## Short problem
Starting at the line that has "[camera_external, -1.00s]" and stopping after the line that has "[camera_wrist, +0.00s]", reproduce the listing below exactly; omit everything else.

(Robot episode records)
start

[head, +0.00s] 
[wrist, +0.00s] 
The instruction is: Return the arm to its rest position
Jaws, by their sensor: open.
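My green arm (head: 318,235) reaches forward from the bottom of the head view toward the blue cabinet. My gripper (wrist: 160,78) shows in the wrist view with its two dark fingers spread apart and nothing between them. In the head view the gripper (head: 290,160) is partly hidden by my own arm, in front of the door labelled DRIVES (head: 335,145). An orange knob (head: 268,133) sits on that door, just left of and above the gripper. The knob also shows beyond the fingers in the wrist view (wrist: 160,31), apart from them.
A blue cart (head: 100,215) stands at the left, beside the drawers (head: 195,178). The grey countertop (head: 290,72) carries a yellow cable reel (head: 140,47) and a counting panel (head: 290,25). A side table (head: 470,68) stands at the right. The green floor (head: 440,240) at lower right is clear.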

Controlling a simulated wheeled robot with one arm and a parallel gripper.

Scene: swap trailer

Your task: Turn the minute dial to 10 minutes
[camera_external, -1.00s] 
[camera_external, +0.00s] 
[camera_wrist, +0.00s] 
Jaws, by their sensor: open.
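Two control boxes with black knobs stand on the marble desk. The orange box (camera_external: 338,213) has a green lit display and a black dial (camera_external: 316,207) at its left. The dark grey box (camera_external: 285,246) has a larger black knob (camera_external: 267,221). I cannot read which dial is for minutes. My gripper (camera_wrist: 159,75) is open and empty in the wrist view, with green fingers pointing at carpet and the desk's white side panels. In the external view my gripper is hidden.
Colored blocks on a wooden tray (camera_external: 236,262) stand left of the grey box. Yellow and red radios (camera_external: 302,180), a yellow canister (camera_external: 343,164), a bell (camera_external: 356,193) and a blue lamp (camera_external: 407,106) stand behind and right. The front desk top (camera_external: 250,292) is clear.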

end

## Problem solution
[camera_external, -1.00s] 
[camera_external, +0.00s] 
[camera_wrist, +0.00s] 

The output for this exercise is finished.